Robot motion calls
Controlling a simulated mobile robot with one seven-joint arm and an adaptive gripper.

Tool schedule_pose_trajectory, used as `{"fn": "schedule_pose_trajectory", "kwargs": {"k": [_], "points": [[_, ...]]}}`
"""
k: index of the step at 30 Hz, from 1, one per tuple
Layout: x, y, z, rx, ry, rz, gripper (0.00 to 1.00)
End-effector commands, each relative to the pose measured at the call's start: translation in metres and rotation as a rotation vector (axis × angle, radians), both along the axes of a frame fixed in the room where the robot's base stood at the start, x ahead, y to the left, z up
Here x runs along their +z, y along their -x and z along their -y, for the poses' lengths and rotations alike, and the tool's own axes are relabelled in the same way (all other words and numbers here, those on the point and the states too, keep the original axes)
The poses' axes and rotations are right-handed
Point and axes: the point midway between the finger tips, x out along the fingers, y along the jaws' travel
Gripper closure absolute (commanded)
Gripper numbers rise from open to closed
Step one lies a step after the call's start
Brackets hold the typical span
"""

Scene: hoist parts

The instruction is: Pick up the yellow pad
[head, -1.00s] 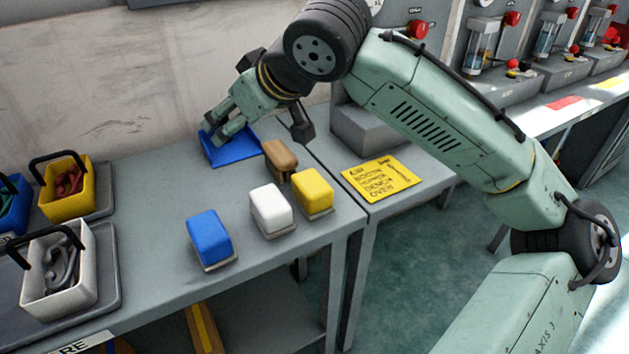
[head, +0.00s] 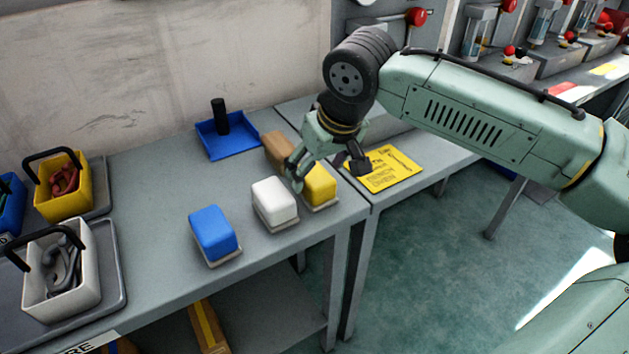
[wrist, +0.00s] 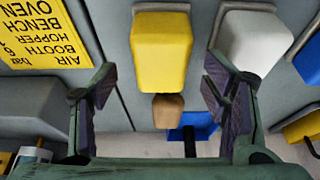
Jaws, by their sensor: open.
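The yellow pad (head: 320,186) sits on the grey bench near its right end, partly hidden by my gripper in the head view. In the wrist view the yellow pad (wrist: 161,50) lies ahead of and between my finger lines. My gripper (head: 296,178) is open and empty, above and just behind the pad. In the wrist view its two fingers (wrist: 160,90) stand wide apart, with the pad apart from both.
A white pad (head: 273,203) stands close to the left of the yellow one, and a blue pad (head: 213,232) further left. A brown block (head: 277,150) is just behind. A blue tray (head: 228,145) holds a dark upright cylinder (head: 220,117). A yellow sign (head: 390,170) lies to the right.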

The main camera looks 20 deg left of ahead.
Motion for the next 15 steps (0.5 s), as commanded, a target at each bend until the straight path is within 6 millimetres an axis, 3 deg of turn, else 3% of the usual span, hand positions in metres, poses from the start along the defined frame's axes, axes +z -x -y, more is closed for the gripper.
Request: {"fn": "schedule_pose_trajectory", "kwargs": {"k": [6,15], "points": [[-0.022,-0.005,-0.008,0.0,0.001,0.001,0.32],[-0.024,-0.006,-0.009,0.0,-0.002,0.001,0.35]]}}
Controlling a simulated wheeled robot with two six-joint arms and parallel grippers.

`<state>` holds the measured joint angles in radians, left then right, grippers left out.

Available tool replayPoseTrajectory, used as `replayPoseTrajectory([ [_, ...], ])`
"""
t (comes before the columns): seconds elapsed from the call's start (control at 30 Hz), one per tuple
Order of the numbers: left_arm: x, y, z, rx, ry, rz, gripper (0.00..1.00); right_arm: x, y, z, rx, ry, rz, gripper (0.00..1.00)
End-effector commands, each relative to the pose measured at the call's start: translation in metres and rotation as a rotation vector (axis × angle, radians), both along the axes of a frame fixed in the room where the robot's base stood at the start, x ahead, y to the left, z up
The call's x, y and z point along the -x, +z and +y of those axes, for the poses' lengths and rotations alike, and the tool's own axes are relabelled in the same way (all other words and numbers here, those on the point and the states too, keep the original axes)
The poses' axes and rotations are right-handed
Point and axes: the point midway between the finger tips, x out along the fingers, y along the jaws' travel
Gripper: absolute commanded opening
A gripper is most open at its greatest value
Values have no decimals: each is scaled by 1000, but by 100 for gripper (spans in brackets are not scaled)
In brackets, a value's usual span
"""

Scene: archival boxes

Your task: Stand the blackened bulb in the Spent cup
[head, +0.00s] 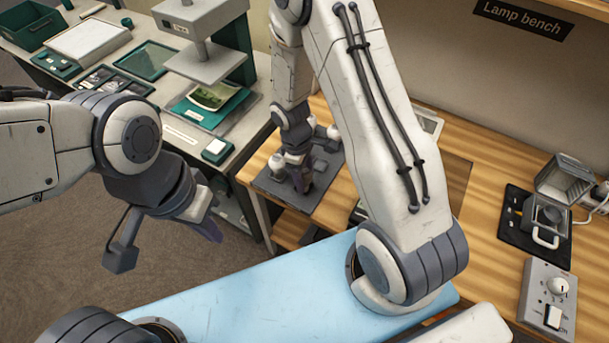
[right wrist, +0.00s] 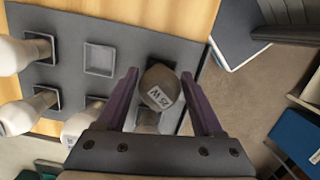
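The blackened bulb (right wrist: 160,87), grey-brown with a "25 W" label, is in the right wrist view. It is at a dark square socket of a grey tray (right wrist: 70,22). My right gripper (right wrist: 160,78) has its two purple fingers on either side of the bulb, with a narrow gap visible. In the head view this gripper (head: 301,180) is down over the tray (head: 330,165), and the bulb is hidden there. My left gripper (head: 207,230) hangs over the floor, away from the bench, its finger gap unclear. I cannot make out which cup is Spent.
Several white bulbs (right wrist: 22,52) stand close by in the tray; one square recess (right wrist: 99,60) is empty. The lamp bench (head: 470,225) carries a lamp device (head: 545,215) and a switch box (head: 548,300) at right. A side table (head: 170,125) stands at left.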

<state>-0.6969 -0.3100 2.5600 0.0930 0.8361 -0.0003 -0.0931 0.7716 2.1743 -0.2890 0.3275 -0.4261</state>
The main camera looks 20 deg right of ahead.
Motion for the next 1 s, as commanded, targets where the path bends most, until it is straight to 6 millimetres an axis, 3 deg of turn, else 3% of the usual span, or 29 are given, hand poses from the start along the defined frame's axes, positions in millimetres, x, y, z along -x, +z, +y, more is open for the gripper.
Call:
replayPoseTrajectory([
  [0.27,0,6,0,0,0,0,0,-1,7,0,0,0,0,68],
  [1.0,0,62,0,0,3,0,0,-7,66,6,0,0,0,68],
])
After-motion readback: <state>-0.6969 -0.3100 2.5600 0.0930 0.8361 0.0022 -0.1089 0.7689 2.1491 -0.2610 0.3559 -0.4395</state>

» Your goal
Repeat all of the entries word for word, but omit the pictures.

» Full response
Controlling a simulated mobile robot with one seven-joint arm and an adaptive gripper.

Tool schedule_pose_trajectory, used as `{"fn": "schedule_pose_trajectory", "kwargs": {"k": [_], "points": [[_, ...]]}}`
"""
k: index of the step at 30 Hz, from 1, one per tuple
Layout: x, y, z, rx, ry, rz, gripper (0.00 to 1.00)
End-effector commands, each relative to the pose measured at the call's start: translation in metres and rotation as a rotation vector (axis × angle, radians), both along the axes of a frame fixed in the room where the robot's base stood at the start, x ahead, y to the left, z up
Here x runs along their +z, y along their -x and z along their -y, for the poses' lengths and rotations alike, and the tool's own axes are relabelled in the same way (all other words and numbers here, those on the point and the states too, keep the original axes)
The poses' axes and rotations are right-handed
Point and axes: the point midway between the finger tips, x out along the fingers, y along the jaws' travel
Gripper closure absolute (commanded)
Gripper numbers rise from open to closed
Step one lies a step after the call's start
Brackets hold the typical span
"""

Scene: hoist parts

The instruction is: Pick up the yellow pad
[head, -1.00s] 
[head, +0.00s] 
[wrist, +0.00s] 
Jaws, by their sensor: open.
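The yellow pad (head: 320,186) sits on the grey bench near its right end, partly hidden by my gripper in the head view. In the wrist view the yellow pad (wrist: 161,50) lies ahead of and between my finger lines. My gripper (head: 296,178) is open and empty, above and just behind the pad. In the wrist view its two fingers (wrist: 160,90) stand wide apart, with the pad apart from both.
A white pad (head: 273,203) stands close to the left of the yellow one, and a blue pad (head: 213,232) further left. A brown block (head: 277,150) is just behind. A blue tray (head: 228,145) holds a dark upright cylinder (head: 220,117). A yellow sign (head: 390,170) lies to the right.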

The main camera looks 20 deg left of ahead.
Motion for the next 15 steps (0.5 s), as commanded, a target at each bend until the straight path is within 6 millimetres an axis, 3 deg of turn, else 3% of the usual span, hand positions in metres, poses from the start along the defined frame's axes, axes +z -x -y, more is closed for the gripper.
Request: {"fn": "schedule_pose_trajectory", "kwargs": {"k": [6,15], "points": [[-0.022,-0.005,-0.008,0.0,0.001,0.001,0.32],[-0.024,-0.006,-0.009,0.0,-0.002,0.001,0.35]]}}
Controlling a simulated wheeled robot with two six-joint arms and parallel grippers.

`<state>` holds the measured joint angles in radians, left then right, grippers left out.

Available tool replayPoseTrajectory, used as `replayPoseTrajectory([ [_, ...], ])`
"""
t (comes before the columns): seconds elapsed from the call's start (control at 30 Hz), one per tuple
Order of the numbers: left_arm: x, y, z, rx, ry, rz, gripper (0.00..1.00); right_arm: x, y, z, rx, ry, rz, gripper (0.00..1.00)
End-effector commands, each relative to the pose measured at the call's start: translation in metres and rotation as a rotation vector (axis × angle, radians), both along the axes of a frame fixed in the room where the robot's base stood at the start, x ahead, y to the left, z up
The call's x, y and z point along the -x, +z and +y of those axes, for the poses' lengths and rotations alike, and the tool's own axes are relabelled in the same way (all other words and numbers here, those on the point and the states too, keep the original axes)
The poses' axes and rotations are right-handed
Point and axes: the point midway between the finger tips, x out along the fingers, y along the jaws' travel
Gripper: absolute commanded opening
A gripper is most open at its greatest value
Values have no decimals: each is scaled by 1000, but by 100 for gripper (spans in brackets are not scaled)
In brackets, a value's usual span
"""

Scene: archival boxes

Your task: Stand the blackened bulb in the Spent cup
[head, +0.00s] 
[right wrist, +0.00s] 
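The blackened bulb (right wrist: 160,87), grey-brown with a "25 W" label, is in the right wrist view. It is at a dark square socket of a grey tray (right wrist: 70,22). My right gripper (right wrist: 160,78) has its two purple fingers on either side of the bulb, with a narrow gap visible. In the head view this gripper (head: 301,180) is down over the tray (head: 330,165), and the bulb is hidden there. My left gripper (head: 207,230) hangs over the floor, away from the bench, its finger gap unclear. I cannot make out which cup is Spent.
Several white bulbs (right wrist: 22,52) stand close by in the tray; one square recess (right wrist: 99,60) is empty. The lamp bench (head: 470,225) carries a lamp device (head: 545,215) and a switch box (head: 548,300) at right. A side table (head: 170,125) stands at left.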

<state>-0.6969 -0.3100 2.5600 0.0930 0.8361 -0.0003 -0.0931 0.7716 2.1743 -0.2890 0.3275 -0.4261</state>
The main camera looks 20 deg right of ahead.
Motion for the next 1 s, as commanded, targets where the path bends most, until it is straight to 6 millimetres an axis, 3 deg of turn, else 3% of the usual span, or 29 are given, hand poses from the start along the defined frame's axes, positions in millimetres, x, y, z along -x, +z, +y, more is open for the gripper.
Call:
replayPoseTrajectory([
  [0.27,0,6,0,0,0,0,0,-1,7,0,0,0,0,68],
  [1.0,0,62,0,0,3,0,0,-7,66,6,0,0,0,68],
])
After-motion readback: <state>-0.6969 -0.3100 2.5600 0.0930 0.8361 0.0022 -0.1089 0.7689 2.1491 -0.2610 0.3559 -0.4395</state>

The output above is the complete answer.